Faintly the heartbeats shorten and pause of the light in the westward
      Heaven, as eastward quicken the paces of star upon star

The Broads are a network of mostly navigable rivers and lakes in the counties of Norfolk and Suffolk.

 The pinnace is a light boat, propelled by oars or sails.

It is a long poem that goes into great lengths to personify the Broads at the sunset hour. He associates the dark night-dying day alluding the loss of light to dying. He gives his own personal insights on death. He likens the taking of light to that of a bird unfledged that covers her brood from afar. The taking away of the world as approachng darkness dissembles. This implies a certain care implicit in nature.

World upon world is enwound in the bountiful girth of her bosom,
      Warm and lustrous with life lovely to look on as ours.

Alluding to a transience in death akin to the transience from daylight to night.

semblance of death out of the heavens descends on the deathless waters. Out of the womb of the tomb born of the seed of the grave.

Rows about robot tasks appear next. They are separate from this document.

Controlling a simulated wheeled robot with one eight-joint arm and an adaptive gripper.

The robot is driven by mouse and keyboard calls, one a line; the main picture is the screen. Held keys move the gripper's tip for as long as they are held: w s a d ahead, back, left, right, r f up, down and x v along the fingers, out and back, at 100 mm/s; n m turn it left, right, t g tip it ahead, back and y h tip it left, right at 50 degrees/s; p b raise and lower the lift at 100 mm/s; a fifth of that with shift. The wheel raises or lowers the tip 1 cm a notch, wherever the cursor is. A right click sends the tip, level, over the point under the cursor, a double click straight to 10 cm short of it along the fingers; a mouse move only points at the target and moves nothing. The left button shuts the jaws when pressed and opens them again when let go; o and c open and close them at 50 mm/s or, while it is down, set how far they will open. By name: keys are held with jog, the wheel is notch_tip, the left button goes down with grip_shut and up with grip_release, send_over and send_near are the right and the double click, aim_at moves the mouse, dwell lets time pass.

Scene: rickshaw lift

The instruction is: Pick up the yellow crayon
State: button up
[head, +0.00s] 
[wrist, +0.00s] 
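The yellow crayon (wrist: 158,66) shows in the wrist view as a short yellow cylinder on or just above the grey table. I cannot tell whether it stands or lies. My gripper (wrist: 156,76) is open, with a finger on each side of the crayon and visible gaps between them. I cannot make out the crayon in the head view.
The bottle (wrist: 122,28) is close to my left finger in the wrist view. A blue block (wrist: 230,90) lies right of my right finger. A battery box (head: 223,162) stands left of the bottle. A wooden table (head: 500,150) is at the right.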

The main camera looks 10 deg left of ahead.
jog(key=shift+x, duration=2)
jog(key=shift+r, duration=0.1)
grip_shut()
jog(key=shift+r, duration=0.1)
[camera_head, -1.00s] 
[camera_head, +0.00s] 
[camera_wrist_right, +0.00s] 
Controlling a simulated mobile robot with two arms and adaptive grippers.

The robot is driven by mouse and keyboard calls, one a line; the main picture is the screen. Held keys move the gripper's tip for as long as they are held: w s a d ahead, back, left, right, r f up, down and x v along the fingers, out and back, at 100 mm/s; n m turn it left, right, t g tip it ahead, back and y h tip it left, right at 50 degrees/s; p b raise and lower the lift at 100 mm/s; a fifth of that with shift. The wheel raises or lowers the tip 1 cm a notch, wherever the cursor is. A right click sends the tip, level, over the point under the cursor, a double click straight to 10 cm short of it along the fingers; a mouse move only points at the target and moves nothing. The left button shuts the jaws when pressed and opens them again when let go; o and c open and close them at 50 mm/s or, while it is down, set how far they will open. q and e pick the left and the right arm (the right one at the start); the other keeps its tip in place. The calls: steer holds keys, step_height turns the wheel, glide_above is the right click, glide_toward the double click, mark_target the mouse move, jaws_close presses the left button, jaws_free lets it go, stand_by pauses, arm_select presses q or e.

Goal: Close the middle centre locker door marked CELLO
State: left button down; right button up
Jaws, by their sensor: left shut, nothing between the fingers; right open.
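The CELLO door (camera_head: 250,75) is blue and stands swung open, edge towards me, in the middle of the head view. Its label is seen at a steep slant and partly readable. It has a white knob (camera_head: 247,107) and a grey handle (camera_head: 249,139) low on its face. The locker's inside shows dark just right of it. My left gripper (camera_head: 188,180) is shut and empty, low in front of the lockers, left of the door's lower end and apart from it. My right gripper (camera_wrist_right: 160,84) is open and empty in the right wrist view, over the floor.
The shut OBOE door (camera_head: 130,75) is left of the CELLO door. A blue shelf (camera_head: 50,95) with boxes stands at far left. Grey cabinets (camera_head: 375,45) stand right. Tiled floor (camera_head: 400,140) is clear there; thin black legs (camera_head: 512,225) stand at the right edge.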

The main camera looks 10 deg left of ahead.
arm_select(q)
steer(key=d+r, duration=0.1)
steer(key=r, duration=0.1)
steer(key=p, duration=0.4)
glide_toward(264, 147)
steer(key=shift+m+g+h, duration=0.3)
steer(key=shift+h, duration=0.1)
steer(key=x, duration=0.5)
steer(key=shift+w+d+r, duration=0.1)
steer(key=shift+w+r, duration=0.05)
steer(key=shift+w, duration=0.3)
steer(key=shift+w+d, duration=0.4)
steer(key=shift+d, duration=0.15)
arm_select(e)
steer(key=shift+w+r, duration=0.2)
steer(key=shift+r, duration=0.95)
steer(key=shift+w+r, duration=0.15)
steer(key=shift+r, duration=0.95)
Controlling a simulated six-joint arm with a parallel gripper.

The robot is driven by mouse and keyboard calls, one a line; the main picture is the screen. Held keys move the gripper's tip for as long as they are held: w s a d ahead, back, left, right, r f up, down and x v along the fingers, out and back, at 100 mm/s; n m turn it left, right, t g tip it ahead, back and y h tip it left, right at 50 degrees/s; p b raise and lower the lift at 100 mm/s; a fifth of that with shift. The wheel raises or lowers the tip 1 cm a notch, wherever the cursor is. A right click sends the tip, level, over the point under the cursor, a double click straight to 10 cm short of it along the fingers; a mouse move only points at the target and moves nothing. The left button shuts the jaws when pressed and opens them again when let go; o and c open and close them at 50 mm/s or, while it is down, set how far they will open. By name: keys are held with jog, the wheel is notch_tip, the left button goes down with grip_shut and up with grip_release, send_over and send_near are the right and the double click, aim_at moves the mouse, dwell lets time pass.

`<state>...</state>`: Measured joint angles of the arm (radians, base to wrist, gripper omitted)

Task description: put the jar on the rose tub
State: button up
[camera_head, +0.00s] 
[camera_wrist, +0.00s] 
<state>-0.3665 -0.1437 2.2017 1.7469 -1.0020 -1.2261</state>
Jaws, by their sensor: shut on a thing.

The night is new made and opens the secret of love as in the lines.

New-made night, new-born of the sunset, immeasurable, endless,
      Opens the secret of love hid from of old in her heart,

The spirits of people live on in his lines, together with the love of the day.

Lovely with shadows of loves that are only not wholly forgotten,

I find these lines quite spiritual with an appreciation of inherent love that exists in nature along with recognition of the death-birth-cycle of ceaseless life. In the last four lines of the poem, he does actually mention God.

and the sunset at last and the twilight are dead: 
and the darkness is breathless
With fear of the wind's breath rising that seems and seems not to sleep:
But a sense of the sound of it alway, a spirit unsleeping and deathless,

Ghost or God, evermore moves on the face of the deep.

On a personal note, I have always found the atheist view as a hollow empty pessimistic stance. To my mind belief in a benevolent God supportive of all people gives hope for the future and purpose to life.

A Song for Simeon – T. S. Eliot – Analysis

Looking at T. S..Eliot’s poem ‘A Song for Simeon’ based on the Gospel of Luke 2 verses 25-35 and the the followomg ‘Song of Simeon’ text –

Lord, now lettest thou thy servant depart in peace according to thy word.
For mine eyes have seen thy salvation,
Which thou hast prepared before the face of all people;
To be a light to lighten the Gentiles and to be the glory of thy people Israel.

My comments in bracketted italics.

A Song for Simeon

Lord, the Roman hyacinths are blooming in bowls and
The winter sun creeps by the snow hills;
The stubborn season has made stand.
My life is light, waiting for the death wind,
Like a feather on the back of my hand.
Dust in sunlight and memory in corners
Wait for the wind that chills towards the dead land.

(The Roman Hyacinths denote the foreign domination at the time of Christ. A powerful description of old age … waiting for death … but there is sun in the distance … but waiting for the wind that chills … the ending of the journey … but Simeon is ‘waiting for the consolation of Israel’ before he can die. He will eventually get a very personal appreciation of that consolation.)

Grant us thy peace.
I have walked many years in this city,
Kept faith and fast, provided for the poor,
Have taken and given honour and ease.
There went never any rejected from my door.
Who shall remember my house, where shall live my children’s children
When the time of sorrow is come?
They will take to the goat’s path, and the fox’s home,
Fleeing from the foreign faces and the foreign swords.

(Simeon’s testimony to a good life … but knowing that the world will change after the birth of JC … foreseeing the future … a time of sorrow and of fleeing from persecution by escaping to the mountains … fleeing from foreign armies and their weapons)

Before the time of cords and scourges and lamentation
Grant us thy peace.
Before the stations of the mountain of desolation,
Before the certain hour of maternal sorrow,
Now at this birth season of decease,
Let the Infant, the still unspeaking and unspoken Word,
Grant Israel’s consolation
To one who has eighty years and no tomorrow.

(It is a season of birth and death … the death of winter and the birth of spring …  the death of the old order associated with the consolation and what this will bring to the world – he is now ready to die … he has been to the Temple and held the consolation of Israel ‘the child Christ’ in his own arms)

According to thy word,
They shall praise Thee and suffer in every generation
With glory and derision,
Light upon light, mounting the saints’ stair.
Not for me the martyrdom, the ecstasy of thought and prayer,
Not for me the ultimate vision.
Grant me thy peace.
(And a sword shall pierce thy heart,
Thine also).
I am tired with my own life and the lives of those after me,
I am dying in my own death and the deaths of those after me.
Let thy servant depart,
Having seen thy salvation.

(Simeon sees the full consequences of the coming of the Lord’s Christ. He wants to depart without further participation. The ‘saint’s stair’ is not for him. His dying will be the same as those after him. The last lines give his final plea for departure having seen the ‘salvation’.)

T. S. Eliot

I have always thought the ‘Song of Simeon’ to be a beautiful representation of an aging gentleman who has led a good life and is ready to die. His life is now complete. He is happy to leave this world in peace and in the knowledge that all peoples will have access to this salvation. The inclusive nature so important in a world that is so divisive.